• _Set problem_:
Copy only what runs from the line containing "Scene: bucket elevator" through the end of the material below, line for line, with both ends included.

• _Supplied data_:

::::::

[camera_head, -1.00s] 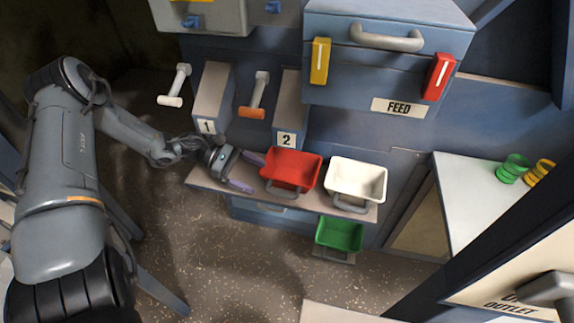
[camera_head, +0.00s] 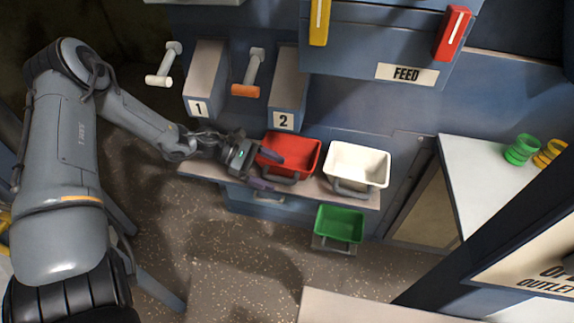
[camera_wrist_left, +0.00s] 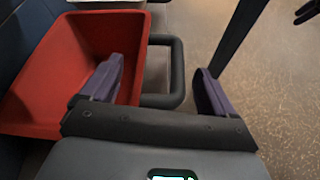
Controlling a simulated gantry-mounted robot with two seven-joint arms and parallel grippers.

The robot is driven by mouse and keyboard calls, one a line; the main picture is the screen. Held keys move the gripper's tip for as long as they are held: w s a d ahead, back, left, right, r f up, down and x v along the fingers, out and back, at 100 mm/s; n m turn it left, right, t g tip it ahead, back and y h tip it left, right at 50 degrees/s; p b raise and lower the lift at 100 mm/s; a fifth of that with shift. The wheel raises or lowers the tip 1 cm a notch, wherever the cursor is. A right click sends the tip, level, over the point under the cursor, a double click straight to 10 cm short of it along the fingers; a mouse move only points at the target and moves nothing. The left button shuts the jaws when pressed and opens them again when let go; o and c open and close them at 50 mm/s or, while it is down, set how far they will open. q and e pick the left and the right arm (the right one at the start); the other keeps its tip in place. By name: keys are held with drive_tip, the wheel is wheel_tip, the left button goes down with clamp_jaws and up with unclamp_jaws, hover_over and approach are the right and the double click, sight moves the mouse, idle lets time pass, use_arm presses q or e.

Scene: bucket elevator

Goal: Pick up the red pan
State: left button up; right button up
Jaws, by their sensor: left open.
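The red pan (camera_head: 293,157) sits on a narrow ledge, with its grey loop handle on the front side. In the left wrist view the red pan (camera_wrist_left: 62,62) fills the upper left. Its handle (camera_wrist_left: 178,72) lies between my finger tips. My left gripper (camera_head: 274,172) is open at the pan's front left. In the left wrist view one finger of my left gripper (camera_wrist_left: 158,84) overlaps the pan's inside and the other is beyond the handle. I cannot tell whether either touches. A dark purple-tinged shape, seemingly my right gripper (camera_wrist_left: 305,12), is cut off at the corner.
A white pan (camera_head: 358,166) stands right of the red pan on the ledge (camera_head: 205,170). A green pan (camera_head: 340,224) sits lower in front. Block 1 (camera_head: 206,75), block 2 (camera_head: 288,90) and the FEED box (camera_head: 370,50) stand behind. The speckled floor is clear.

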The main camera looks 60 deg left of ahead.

::::::

• _The output_:
Scene: bucket elevator

Goal: Pick up the red pan
State: left button up; right button up
Jaws, by their sensor: left open.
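The red pan (camera_head: 293,157) sits on a narrow ledge, with its grey loop handle on the front side. In the left wrist view the red pan (camera_wrist_left: 62,62) fills the upper left. Its handle (camera_wrist_left: 178,72) lies between my finger tips. My left gripper (camera_head: 274,172) is open at the pan's front left. In the left wrist view one finger of my left gripper (camera_wrist_left: 158,84) overlaps the pan's inside and the other is beyond the handle. I cannot tell whether either touches. A dark purple-tinged shape, seemingly my right gripper (camera_wrist_left: 305,12), is cut off at the corner.
A white pan (camera_head: 358,166) stands right of the red pan on the ledge (camera_head: 205,170). A green pan (camera_head: 340,224) sits lower in front. Block 1 (camera_head: 206,75), block 2 (camera_head: 288,90) and the FEED box (camera_head: 370,50) stand behind. The speckled floor is clear.

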The main camera looks 60 deg left of ahead.

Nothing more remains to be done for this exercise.